(Robot episode records)

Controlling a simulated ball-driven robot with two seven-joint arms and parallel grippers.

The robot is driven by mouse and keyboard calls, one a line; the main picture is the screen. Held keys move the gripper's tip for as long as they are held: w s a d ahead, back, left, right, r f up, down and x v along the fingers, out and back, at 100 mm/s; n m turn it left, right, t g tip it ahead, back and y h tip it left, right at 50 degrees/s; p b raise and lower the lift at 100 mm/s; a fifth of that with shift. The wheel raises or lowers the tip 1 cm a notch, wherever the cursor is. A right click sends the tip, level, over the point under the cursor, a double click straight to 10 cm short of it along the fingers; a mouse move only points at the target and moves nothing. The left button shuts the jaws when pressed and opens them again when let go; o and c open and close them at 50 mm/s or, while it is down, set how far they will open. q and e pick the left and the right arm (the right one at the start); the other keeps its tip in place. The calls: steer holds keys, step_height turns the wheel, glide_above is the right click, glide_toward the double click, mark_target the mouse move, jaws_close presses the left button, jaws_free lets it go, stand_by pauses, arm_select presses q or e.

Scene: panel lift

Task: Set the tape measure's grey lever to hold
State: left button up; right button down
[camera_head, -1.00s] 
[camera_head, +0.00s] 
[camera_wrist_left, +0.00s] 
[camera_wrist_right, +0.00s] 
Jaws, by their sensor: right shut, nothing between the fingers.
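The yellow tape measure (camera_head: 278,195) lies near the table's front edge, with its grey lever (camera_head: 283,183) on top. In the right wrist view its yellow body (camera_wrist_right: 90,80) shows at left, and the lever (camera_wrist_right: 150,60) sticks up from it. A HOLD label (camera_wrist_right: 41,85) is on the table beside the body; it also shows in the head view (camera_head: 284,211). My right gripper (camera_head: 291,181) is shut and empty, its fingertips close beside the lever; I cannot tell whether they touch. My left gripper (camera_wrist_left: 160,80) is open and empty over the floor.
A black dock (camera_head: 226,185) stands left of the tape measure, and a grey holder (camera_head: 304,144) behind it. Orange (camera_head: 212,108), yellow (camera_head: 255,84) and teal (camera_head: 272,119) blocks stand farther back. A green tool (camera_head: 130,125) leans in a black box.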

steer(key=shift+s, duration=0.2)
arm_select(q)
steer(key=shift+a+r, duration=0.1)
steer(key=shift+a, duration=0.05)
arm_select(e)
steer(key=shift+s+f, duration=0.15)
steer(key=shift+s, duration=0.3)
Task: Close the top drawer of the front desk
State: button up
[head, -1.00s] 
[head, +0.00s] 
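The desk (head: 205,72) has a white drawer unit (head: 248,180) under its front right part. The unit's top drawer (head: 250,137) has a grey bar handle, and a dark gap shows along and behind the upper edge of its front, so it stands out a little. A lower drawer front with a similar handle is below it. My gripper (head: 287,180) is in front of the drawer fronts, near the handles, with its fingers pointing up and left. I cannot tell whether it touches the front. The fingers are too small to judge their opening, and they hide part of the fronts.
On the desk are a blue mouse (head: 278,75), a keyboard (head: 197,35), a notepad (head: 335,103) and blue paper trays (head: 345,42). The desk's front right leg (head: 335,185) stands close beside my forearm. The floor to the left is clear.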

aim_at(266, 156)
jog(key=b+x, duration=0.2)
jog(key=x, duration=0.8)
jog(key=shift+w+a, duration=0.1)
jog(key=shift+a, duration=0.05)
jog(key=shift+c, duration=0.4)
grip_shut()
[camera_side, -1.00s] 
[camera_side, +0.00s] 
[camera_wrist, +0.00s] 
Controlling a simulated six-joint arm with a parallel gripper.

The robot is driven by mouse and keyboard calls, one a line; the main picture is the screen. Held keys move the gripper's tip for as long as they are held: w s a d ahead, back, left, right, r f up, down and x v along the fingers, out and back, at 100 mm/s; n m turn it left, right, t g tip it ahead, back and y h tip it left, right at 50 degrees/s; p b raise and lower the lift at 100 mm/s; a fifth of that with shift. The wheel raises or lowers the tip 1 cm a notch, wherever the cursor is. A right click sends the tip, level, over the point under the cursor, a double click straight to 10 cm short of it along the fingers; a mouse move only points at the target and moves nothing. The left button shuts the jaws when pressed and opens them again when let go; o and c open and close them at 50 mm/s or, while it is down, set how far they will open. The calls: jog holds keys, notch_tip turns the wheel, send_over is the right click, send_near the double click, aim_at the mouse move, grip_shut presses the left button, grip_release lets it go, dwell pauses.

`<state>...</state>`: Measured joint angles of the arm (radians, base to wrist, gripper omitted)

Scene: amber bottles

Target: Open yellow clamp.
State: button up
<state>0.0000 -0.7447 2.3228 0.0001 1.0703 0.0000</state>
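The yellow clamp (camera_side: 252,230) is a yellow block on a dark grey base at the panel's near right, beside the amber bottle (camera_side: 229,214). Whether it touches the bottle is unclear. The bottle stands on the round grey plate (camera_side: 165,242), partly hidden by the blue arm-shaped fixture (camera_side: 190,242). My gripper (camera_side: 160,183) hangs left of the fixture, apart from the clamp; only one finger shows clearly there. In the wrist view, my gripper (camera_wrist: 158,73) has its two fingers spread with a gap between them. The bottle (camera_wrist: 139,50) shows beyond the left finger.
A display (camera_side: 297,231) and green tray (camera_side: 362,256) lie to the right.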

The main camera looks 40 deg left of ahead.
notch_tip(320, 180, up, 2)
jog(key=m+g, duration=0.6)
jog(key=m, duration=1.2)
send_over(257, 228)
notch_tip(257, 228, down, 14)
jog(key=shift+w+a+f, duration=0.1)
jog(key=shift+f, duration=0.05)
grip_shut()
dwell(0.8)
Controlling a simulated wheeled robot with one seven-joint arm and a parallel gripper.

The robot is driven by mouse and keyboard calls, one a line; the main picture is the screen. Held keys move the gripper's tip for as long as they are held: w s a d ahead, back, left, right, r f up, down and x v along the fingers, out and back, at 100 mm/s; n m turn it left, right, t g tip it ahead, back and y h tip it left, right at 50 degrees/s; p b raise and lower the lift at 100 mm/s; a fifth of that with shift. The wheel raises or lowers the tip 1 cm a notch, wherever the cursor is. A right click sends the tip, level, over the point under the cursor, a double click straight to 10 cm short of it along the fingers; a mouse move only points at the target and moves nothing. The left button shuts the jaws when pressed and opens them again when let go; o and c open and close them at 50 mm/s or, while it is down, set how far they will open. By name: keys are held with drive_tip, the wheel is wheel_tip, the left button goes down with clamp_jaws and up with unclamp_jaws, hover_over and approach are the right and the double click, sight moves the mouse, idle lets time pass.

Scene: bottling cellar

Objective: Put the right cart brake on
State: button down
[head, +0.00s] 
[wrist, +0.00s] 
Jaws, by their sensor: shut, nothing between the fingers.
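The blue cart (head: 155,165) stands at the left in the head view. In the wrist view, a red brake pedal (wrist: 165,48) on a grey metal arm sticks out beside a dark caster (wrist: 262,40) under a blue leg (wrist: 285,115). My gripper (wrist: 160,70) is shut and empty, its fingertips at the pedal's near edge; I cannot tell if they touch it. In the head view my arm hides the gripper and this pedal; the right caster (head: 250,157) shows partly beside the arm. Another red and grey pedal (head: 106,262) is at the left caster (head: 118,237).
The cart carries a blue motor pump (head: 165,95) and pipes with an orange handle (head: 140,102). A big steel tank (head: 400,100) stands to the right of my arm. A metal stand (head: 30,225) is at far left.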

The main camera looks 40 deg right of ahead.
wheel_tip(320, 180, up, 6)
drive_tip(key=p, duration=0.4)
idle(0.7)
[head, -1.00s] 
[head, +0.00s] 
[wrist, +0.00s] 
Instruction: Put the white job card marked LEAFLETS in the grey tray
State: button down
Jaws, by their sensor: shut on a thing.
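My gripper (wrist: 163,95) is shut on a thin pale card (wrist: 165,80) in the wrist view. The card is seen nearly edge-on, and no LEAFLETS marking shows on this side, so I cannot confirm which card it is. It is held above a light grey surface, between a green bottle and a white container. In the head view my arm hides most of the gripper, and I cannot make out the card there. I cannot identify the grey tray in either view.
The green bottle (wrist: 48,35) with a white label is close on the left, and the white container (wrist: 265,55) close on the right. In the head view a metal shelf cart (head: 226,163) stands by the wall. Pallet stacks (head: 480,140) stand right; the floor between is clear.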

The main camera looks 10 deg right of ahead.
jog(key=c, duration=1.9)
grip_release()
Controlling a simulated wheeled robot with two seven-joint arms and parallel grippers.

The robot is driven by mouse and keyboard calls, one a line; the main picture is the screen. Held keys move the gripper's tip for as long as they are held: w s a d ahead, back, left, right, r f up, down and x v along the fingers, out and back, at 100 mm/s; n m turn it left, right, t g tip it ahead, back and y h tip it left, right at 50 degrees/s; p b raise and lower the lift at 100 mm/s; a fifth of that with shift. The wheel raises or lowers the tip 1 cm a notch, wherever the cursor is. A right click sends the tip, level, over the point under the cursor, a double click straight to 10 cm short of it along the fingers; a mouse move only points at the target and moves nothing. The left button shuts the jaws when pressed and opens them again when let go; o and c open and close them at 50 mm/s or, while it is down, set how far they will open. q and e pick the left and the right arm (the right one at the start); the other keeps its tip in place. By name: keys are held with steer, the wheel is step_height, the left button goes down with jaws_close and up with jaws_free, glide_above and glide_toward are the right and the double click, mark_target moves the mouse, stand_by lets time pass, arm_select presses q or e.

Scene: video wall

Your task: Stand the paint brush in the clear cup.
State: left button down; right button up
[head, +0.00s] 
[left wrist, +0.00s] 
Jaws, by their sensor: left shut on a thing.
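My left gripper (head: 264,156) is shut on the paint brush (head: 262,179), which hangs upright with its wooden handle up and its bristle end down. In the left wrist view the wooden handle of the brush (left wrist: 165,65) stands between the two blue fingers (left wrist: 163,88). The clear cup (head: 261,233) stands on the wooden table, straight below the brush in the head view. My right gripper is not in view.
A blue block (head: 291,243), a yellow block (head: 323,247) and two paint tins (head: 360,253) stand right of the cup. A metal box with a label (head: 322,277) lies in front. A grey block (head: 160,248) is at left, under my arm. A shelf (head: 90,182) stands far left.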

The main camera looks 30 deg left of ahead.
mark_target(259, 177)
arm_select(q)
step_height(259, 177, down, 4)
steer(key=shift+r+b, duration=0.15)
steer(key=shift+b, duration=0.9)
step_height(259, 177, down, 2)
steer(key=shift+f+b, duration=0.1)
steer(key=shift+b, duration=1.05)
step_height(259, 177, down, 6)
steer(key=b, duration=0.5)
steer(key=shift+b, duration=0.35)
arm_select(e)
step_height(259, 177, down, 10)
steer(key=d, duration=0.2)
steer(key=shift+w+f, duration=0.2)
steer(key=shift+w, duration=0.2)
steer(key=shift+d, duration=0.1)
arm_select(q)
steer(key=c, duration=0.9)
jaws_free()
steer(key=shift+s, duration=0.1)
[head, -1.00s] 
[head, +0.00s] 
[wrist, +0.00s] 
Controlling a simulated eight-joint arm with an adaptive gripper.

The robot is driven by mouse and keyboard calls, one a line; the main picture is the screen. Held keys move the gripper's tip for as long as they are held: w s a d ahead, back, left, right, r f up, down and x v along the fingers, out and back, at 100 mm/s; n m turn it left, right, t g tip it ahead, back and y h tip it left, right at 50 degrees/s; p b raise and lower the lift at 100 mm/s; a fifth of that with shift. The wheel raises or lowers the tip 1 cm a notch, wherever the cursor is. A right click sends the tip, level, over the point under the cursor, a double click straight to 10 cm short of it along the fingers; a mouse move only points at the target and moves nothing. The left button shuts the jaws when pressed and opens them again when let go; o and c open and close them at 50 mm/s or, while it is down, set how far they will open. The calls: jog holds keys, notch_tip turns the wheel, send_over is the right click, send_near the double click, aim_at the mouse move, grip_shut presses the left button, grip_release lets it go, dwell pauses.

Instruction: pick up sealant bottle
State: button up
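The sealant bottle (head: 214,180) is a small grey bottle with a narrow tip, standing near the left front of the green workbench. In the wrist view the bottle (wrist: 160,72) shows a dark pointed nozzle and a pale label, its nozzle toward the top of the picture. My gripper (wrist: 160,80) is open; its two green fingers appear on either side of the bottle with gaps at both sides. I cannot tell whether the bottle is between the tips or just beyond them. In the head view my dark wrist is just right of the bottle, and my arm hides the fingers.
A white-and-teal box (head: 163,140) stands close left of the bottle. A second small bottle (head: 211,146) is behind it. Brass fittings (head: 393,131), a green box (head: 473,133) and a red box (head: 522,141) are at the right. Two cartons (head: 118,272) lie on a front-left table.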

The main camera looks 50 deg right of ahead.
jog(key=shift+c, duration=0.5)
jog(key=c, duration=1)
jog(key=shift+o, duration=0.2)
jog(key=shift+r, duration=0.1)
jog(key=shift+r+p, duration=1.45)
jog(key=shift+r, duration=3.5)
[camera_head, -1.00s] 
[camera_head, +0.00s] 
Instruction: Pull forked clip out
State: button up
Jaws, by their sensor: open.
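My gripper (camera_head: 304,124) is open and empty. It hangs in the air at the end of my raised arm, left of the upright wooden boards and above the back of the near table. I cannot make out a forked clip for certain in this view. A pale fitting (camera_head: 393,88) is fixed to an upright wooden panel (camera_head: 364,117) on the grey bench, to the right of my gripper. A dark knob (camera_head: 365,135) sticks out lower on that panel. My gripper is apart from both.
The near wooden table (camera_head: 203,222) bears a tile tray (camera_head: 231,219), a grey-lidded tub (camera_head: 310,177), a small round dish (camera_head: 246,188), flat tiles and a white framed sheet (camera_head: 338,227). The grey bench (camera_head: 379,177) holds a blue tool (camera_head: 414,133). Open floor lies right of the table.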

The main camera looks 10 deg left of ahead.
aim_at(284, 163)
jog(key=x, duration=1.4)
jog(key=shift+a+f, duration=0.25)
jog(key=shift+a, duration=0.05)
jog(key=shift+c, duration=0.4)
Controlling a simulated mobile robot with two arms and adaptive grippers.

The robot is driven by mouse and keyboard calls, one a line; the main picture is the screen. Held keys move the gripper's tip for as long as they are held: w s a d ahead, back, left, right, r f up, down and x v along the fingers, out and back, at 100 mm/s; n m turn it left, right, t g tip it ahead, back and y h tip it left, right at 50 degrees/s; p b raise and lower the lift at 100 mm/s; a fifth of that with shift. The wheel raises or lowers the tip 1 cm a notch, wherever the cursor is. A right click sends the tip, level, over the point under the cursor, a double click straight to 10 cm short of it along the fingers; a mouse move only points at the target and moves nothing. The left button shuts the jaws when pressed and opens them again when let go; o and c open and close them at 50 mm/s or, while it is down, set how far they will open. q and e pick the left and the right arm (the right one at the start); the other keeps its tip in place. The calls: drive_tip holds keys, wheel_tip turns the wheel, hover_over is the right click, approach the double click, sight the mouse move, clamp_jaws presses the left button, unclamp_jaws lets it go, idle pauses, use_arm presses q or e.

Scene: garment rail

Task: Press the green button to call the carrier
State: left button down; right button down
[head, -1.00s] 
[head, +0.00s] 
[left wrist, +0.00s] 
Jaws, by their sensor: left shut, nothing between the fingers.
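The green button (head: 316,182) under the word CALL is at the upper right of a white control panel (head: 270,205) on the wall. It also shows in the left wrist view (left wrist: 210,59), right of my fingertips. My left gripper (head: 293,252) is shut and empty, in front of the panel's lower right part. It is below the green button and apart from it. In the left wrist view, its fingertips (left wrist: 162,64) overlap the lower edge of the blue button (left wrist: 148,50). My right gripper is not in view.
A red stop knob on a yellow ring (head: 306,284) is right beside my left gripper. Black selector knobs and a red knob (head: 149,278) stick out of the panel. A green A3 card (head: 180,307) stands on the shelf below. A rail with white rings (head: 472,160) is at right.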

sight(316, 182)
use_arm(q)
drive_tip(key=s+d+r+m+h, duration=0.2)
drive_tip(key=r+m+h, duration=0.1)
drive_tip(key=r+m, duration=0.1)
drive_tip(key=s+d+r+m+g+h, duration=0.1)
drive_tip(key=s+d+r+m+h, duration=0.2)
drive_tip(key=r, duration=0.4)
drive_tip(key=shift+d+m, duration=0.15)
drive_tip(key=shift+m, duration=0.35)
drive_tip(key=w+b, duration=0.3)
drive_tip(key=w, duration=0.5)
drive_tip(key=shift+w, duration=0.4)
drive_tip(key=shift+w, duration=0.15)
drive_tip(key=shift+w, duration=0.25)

**Directions for this task**
Identify each line in the records above that contains the word "grippers", and copy it out in full.

**Result for this exercise**
Controlling a simulated ball-driven robot with two seven-joint arms and parallel grippers.
Controlling a simulated wheeled robot with two seven-joint arms and parallel grippers.
Controlling a simulated mobile robot with two arms and adaptive grippers.

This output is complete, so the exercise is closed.